- **WHAT THE TASK REQUIRES**: Take the line that contains "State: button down" as the first and the last line of the material as the final one; set down exactly the lines in that span.

----

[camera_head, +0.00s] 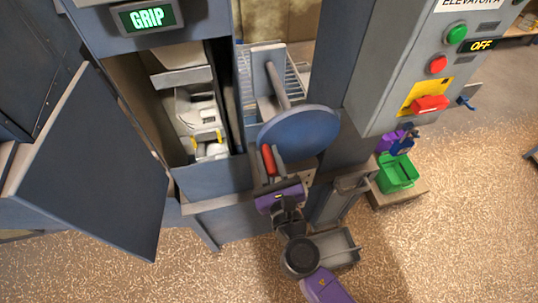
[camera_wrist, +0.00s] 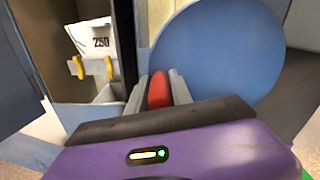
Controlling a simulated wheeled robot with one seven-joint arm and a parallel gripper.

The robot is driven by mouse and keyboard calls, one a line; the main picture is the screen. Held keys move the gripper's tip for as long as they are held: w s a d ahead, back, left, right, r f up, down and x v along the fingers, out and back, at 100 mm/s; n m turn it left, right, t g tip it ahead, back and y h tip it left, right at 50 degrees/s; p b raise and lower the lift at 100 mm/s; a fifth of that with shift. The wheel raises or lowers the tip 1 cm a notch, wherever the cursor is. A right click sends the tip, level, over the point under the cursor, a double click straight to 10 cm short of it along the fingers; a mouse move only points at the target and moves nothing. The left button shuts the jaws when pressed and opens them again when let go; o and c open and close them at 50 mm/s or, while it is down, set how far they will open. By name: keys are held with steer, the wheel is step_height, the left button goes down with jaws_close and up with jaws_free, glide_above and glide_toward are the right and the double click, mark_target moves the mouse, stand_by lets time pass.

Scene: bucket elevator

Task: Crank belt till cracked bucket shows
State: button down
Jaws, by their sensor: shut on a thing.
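The open hatch of the elevator casing shows a pale bucket (camera_head: 198,112) with yellow parts below it. In the wrist view this bucket (camera_wrist: 90,36) bears "250" and yellow clips; a crack cannot be made out. Another pale bucket or plate edge (camera_head: 182,76) is above it. A blue crank disc (camera_head: 300,132) on a shaft stands right of the hatch, with a red crank handle (camera_head: 268,160) on its lower left. My gripper (camera_head: 272,180) is shut on the red handle, which shows between the fingers in the wrist view (camera_wrist: 159,90).
A grey hatch door (camera_head: 95,165) hangs open at left. The control column at right has an "OFF" display (camera_head: 481,45), green and red buttons and a red switch (camera_head: 430,104).

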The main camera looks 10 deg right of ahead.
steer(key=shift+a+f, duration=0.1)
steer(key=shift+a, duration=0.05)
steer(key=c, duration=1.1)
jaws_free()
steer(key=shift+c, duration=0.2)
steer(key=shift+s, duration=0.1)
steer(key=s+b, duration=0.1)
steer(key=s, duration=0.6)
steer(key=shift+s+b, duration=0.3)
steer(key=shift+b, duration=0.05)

----

- **TASK RESULT**:
State: button down
Jaws, by their sensor: shut on a thing.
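The open hatch of the elevator casing shows a pale bucket (camera_head: 198,112) with yellow parts below it. In the wrist view this bucket (camera_wrist: 90,36) bears "250" and yellow clips; a crack cannot be made out. Another pale bucket or plate edge (camera_head: 182,76) is above it. A blue crank disc (camera_head: 300,132) on a shaft stands right of the hatch, with a red crank handle (camera_head: 268,160) on its lower left. My gripper (camera_head: 272,180) is shut on the red handle, which shows between the fingers in the wrist view (camera_wrist: 159,90).
A grey hatch door (camera_head: 95,165) hangs open at left. The control column at right has an "OFF" display (camera_head: 481,45), green and red buttons and a red switch (camera_head: 430,104).

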The main camera looks 10 deg right of ahead.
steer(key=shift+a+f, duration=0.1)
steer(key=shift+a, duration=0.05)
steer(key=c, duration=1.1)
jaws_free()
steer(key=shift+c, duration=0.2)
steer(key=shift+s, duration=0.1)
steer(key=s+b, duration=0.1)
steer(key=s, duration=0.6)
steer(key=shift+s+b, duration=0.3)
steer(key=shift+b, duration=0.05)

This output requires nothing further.